Let $A$ be a ring and $B:=(\lambda_{ij})_{ij}$ an upper triangular $n\times n$ matrix over $A$ whose diagonal elements are invertible. I want to show that $B^{-1}$ exists and is upper triangular.
Let $(e_i)_i$ be the canonical basis of $A^{\oplus n}_d$. Since the diagonal elements of $B$ are invertible, there exists $u\in\mathbb{GL}(A^{\oplus n}_d)$ such that $u(e_i)=\sum_{j=1}^ne_j\lambda_{ji}$. This shows that $B^{-1}=M(u^{-1})=\left(\langle e^*_k,u^{-1}(e_i)\rangle\right)_{ki}$.

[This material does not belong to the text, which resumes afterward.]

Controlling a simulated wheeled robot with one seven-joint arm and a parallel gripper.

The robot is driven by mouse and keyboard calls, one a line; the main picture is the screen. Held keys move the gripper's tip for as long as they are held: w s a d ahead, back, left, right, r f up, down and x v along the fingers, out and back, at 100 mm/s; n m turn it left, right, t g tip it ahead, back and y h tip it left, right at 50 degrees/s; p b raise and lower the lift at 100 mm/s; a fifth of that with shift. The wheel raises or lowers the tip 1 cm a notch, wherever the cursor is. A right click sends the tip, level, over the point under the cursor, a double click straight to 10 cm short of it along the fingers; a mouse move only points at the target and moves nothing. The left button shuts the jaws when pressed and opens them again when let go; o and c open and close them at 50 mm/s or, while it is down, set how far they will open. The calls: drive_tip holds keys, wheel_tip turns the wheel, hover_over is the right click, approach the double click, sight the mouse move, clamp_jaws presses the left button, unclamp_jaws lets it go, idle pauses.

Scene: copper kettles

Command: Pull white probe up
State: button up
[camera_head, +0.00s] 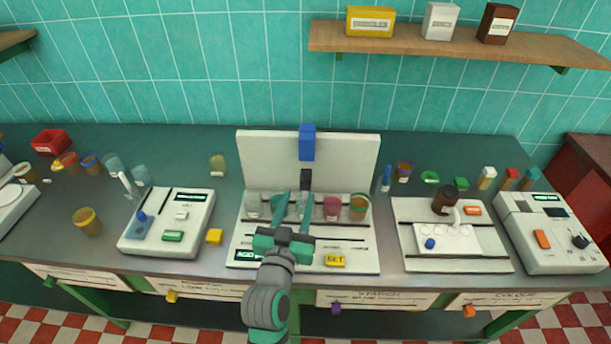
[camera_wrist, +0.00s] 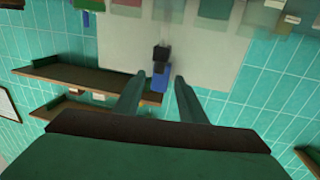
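A slim white probe (camera_head: 126,184) stands upright at the back left corner of the left-hand meter (camera_head: 190,205) in the head view. I cannot make it out in the wrist view. My gripper (camera_head: 294,194) is in front of the central white machine (camera_head: 260,150), well to the right of the probe. Its two fingers are apart with nothing between them, and they also show apart in the wrist view (camera_wrist: 159,78). Beyond the fingers, a black block (camera_wrist: 161,52) and a blue block (camera_wrist: 158,79) sit on the machine's white back panel.
Several beakers, one being red (camera_head: 332,206), stand in the central machine. Cups and glass vessels stand around the probe, including an orange cup (camera_head: 87,221). A white device (camera_head: 405,250) stands at right. A wooden shelf (camera_head: 450,45) hangs above.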

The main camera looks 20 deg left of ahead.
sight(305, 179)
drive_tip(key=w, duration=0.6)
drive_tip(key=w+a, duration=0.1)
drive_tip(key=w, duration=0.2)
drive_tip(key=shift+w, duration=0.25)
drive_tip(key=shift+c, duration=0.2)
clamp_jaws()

Now, we have to finish by showing that $B^{-1}$ is in fact upper triangular: i.e. that for $i<k$ we have $\langle e^*_k,u^{-1}(e_i)\rangle=0$; this means that the $k$-th component of $u^{-1}(e_i)$ w.r.t. the basis $(e_i)_i$ is equal to zero.

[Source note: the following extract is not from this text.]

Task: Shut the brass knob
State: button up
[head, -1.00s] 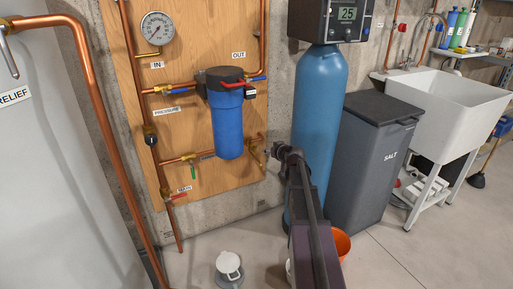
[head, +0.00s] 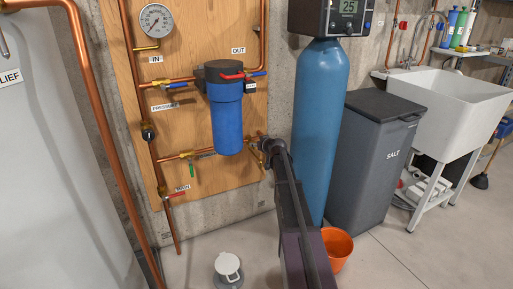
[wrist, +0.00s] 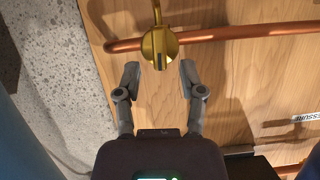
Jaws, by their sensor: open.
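The brass knob (wrist: 160,47) shows in the wrist view on a copper pipe, at the top centre. It has a dark slot-like mark on its lower face. My gripper (wrist: 160,75) is open and empty, with one finger to each side just short of the knob. I see no contact. In the head view my gripper (head: 266,150) is at the lower right of the wooden board, at the end of the low copper pipe. There it partly hides the brass parts, and the fingers are too small to read.
A blue filter housing (head: 226,125) hangs just above left of my gripper. A tall blue tank (head: 318,120) stands close on the right. An orange bucket (head: 338,250) and a white-lidded container (head: 228,268) are on the floor. A green-handled valve (head: 191,168) sits left on the pipe.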

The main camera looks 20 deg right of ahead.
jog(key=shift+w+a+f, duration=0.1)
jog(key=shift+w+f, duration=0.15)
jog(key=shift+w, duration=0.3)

Take $i<k$ in the interval $[1,n]$. Then $u^{-1}(e_i)=\sum_{l=1}^ne_la_l$ and
$$e_i=\sum_{l=1}^n\sum_{j=1}^ne_j\lambda_{jl}a_l=\sum_{j=1}^ne_j\left(\sum_{l=1}^n\lambda_{jl}a_l\right).$$
This implies that $\sum_{l=1}^n\lambda_{kl}a_l=0$. I am having difficulty showing that $a_k=0$. Any suggestions?
Best Answer
Doesn't a simple induction argument work? We know that $e_{n} = a_{nn}^{-1} u_n$ and now $e_{n-1} = u_{n-1} - a_{n-1, n} e_n = u_{n-1} - a_{n-1, n} a_{n, n}^{-1} u_n,$ and so on.